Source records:
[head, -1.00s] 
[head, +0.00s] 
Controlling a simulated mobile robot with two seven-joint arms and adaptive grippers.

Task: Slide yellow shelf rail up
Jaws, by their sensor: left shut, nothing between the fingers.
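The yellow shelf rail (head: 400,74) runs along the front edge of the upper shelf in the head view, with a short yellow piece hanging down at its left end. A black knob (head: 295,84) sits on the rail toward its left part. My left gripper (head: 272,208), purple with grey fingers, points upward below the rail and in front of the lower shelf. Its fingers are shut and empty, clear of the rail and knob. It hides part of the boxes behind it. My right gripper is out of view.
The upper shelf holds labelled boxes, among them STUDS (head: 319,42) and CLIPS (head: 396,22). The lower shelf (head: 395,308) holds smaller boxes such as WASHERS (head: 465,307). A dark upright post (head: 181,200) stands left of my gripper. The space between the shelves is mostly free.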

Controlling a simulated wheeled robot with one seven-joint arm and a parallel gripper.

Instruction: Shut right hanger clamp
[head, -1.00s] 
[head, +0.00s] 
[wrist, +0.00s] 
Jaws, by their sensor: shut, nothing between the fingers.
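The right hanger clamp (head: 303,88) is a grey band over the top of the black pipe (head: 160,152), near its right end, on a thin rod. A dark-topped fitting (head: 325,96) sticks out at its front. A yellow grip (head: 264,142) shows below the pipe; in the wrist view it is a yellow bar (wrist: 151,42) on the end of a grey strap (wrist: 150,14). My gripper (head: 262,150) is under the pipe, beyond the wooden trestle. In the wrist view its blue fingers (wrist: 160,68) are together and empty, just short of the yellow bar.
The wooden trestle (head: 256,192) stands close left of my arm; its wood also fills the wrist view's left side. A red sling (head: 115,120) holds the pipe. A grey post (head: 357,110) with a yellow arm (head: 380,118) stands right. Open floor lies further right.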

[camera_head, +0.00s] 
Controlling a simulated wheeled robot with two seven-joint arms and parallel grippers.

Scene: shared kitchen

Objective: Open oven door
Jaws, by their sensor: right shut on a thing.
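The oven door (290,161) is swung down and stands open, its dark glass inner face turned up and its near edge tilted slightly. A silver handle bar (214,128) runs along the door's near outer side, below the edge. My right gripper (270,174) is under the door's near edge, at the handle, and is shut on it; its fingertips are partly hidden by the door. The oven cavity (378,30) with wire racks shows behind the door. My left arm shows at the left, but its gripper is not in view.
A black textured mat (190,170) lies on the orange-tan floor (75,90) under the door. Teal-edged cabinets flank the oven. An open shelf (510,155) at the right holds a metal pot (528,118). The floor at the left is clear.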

Goal | Going through the lines above one by one, tally those with the word "simulated" and give only the total.

The answer | 3